Provided data:
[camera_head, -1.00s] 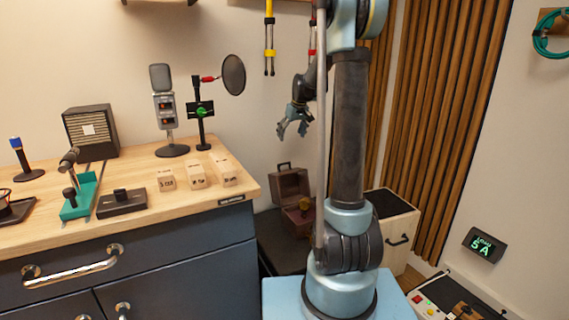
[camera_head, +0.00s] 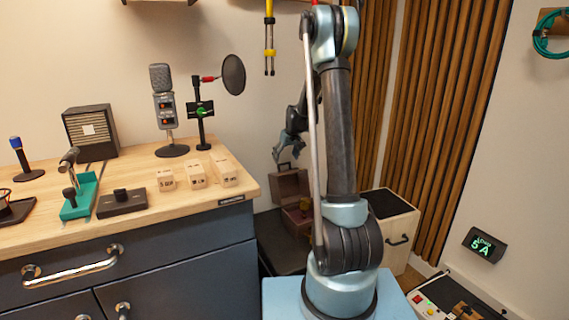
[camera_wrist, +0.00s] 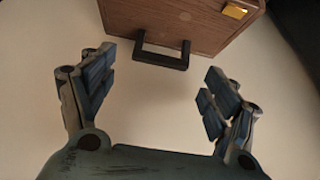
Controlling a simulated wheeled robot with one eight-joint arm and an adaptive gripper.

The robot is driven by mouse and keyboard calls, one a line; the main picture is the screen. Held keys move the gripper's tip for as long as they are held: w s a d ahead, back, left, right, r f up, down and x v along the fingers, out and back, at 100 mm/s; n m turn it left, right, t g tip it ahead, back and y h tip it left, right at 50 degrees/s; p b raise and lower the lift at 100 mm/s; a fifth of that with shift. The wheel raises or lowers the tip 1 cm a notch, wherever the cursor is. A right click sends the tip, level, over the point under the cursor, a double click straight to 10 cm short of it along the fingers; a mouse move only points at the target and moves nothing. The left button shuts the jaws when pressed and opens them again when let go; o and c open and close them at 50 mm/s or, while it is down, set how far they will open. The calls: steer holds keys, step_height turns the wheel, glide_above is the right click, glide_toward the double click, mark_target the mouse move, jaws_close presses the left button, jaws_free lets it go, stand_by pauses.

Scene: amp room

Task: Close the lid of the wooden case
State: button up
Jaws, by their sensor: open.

Work instructions: Copy the data character for character, but drop all pictures from the copy.

Full output:
[camera_head, -1.00s] 
[camera_head, +0.00s] 
[camera_wrist, +0.00s] 
Controlling a simulated wheeled robot with one eight-joint arm and an adaptive gripper.

The robot is driven by mouse and keyboard calls, one a line; the main picture is the screen. Held keys move the gripper's tip for as long as they are held: w s a d ahead, back, left, right, r f up, down and x v along the fingers, out and back, at 100 mm/s; n m turn it left, right, t g tip it ahead, back and y h tip it left, right at 50 degrees/s; p b raise and lower the lift at 100 mm/s; a fifth of that with shift. The wheel raises or lowers the tip 1 cm a notch, wherever the cursor is. A right click sends the tip, level, over the point under the cursor, a double click straight to 10 cm short of it along the fingers; a mouse move only points at the target and moves nothing. The left button shuts the jaws when pressed and opens them again when let go; o and c open and close them at 50 mm/s or, while it is down, set how far they will open. The calls: steer holds keys, step_height turns the wheel, glide_above is the right click, glide_toward the double click, mark_target the mouse move, jaws_close presses the left button, jaws_free lets it go, stand_by pauses.

Scene: amp room

Task: Close the lid of the wooden case
State: button up
Jaws, by their sensor: open.

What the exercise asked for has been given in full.